_Directive_
Only the lines from the one holding "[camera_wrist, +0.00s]" through the one holding "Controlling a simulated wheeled" are to be retyped, exactly as they appear, with both boundary lines included.

★ ★ ★ ★ ★

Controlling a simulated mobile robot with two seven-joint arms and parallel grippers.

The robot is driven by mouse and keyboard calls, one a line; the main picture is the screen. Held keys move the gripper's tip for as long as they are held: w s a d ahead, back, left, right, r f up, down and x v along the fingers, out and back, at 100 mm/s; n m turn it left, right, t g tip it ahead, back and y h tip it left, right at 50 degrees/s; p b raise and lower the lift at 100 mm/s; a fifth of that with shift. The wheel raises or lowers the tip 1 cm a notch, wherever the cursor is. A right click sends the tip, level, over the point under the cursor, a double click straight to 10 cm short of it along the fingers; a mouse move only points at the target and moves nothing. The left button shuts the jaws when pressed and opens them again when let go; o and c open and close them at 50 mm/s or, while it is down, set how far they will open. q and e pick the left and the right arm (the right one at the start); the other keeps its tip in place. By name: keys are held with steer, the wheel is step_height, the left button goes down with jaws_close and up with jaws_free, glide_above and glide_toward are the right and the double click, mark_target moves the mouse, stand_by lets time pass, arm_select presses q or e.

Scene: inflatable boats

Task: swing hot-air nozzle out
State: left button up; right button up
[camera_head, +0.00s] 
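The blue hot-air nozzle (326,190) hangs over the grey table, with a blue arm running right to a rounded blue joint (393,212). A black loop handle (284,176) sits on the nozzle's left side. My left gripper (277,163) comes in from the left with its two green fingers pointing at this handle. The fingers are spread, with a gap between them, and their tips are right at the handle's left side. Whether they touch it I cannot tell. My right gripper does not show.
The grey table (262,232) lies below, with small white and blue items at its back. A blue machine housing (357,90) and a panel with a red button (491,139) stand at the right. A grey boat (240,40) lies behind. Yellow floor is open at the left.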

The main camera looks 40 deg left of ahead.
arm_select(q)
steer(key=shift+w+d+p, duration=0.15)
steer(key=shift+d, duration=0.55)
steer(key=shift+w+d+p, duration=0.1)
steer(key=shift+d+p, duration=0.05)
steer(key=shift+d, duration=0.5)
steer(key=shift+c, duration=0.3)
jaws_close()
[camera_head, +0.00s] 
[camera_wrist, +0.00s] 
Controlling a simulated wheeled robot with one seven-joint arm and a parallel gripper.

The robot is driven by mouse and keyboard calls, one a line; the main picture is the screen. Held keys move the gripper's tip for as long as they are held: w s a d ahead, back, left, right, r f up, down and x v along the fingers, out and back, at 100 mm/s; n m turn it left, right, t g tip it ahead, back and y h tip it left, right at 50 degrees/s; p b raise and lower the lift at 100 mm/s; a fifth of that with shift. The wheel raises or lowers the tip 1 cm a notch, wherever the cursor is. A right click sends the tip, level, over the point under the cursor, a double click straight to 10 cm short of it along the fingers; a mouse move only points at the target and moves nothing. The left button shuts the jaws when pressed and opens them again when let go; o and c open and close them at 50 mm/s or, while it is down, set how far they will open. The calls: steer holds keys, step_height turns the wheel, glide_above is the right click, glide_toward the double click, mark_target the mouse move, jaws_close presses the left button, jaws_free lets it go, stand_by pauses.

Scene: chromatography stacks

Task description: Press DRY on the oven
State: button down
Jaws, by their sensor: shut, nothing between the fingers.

★ ★ ★ ★ ★

_Exercise output_
[camera_wrist, +0.00s] 
Controlling a simulated wheeled robot with one seven-joint arm and a parallel gripper.

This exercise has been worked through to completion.